(Dataset items)
──────
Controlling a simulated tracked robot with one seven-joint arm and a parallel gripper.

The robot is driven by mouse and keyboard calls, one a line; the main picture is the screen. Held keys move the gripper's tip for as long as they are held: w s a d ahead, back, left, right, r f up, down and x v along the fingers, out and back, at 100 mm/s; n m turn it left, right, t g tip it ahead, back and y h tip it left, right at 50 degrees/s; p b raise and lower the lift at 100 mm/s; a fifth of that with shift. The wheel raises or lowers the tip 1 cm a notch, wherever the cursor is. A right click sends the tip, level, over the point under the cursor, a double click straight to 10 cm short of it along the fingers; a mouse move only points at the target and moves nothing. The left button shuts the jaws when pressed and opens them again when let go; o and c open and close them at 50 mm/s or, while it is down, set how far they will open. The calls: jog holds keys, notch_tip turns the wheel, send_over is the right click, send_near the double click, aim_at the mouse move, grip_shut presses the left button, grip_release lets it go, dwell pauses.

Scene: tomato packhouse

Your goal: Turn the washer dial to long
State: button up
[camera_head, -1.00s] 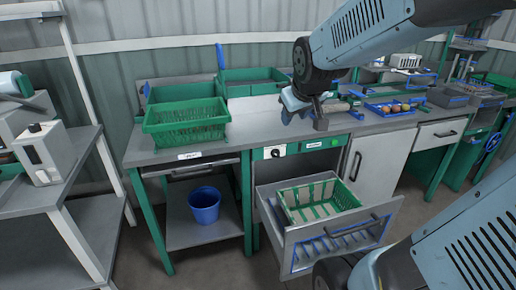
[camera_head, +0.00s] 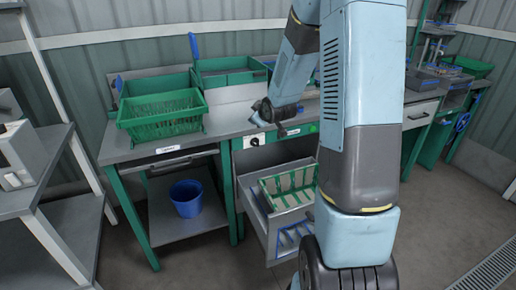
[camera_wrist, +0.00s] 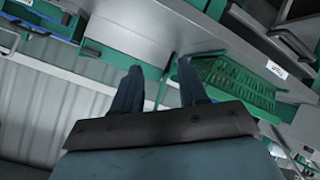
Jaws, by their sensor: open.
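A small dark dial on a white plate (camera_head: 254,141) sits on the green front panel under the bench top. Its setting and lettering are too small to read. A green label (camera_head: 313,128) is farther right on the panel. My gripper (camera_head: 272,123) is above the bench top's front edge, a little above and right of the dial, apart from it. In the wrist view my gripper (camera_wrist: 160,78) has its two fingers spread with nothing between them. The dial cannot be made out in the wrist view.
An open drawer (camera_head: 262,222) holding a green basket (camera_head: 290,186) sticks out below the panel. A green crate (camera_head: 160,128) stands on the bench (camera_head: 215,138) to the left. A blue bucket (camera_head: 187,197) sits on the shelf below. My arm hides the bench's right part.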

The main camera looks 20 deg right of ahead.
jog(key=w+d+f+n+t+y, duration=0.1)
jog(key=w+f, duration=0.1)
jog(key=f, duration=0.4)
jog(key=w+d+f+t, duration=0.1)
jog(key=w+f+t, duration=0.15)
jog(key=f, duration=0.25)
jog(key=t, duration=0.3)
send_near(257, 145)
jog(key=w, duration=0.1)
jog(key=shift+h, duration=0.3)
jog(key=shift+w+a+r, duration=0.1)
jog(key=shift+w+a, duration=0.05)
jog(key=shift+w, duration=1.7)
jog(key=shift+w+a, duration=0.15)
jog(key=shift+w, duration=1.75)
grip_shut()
──────
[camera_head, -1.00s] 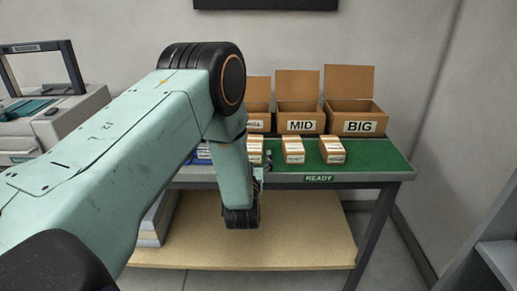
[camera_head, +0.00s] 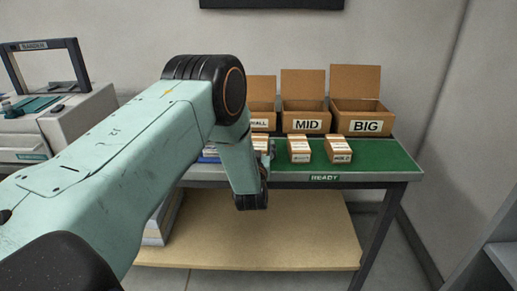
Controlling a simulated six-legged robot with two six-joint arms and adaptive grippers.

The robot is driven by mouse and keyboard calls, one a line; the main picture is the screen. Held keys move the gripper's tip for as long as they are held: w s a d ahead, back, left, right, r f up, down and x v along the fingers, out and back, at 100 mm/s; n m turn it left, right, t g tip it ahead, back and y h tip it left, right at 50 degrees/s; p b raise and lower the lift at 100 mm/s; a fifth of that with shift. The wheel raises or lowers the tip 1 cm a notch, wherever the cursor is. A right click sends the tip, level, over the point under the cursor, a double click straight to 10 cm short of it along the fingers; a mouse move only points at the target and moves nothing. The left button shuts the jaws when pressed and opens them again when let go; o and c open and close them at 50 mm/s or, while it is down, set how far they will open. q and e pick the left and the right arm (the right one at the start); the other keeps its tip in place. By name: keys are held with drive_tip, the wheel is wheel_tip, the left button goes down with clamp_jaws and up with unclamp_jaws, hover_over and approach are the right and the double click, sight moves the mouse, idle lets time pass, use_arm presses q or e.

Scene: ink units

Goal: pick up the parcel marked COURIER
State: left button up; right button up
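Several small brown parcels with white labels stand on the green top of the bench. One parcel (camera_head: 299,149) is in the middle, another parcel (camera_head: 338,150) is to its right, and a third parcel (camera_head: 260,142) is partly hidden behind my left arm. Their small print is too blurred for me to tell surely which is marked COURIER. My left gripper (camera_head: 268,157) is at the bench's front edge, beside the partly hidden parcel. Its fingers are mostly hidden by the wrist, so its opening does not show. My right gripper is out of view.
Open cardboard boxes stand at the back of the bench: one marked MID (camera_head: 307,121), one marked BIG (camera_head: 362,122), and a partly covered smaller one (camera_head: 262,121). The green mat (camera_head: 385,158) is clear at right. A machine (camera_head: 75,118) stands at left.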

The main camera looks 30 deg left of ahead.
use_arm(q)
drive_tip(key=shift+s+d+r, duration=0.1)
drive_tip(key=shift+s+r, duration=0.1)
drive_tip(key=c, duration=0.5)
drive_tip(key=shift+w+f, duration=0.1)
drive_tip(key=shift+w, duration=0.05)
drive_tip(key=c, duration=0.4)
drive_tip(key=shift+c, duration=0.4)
──────
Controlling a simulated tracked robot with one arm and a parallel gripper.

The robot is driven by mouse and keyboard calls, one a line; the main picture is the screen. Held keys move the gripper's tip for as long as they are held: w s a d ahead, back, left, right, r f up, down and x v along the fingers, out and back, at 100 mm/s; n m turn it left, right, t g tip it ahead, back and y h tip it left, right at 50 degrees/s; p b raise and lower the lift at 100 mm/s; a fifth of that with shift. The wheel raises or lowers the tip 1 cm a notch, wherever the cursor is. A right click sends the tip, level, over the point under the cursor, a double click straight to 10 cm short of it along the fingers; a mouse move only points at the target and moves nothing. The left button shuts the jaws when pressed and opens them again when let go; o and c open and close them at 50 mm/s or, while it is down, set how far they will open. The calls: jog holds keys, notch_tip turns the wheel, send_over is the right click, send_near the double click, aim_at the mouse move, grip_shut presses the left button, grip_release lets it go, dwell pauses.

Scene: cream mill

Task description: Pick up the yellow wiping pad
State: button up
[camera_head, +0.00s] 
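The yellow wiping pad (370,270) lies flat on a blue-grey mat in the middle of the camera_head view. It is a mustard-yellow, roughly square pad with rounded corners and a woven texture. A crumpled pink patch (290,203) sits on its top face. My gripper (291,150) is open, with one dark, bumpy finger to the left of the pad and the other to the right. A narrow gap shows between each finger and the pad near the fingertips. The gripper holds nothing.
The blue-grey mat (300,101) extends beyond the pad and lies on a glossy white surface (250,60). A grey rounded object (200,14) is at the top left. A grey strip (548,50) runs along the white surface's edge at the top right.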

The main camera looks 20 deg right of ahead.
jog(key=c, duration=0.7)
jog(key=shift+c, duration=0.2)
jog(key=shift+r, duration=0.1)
──────
_Written task_. From the entries above, copy every line that holds the word "simulated".

_Task solution_.
Controlling a simulated tracked robot with one seven-joint arm and a parallel gripper.
Controlling a simulated six-legged robot with two six-joint arms and adaptive grippers.
Controlling a simulated tracked robot with one arm and a parallel gripper.

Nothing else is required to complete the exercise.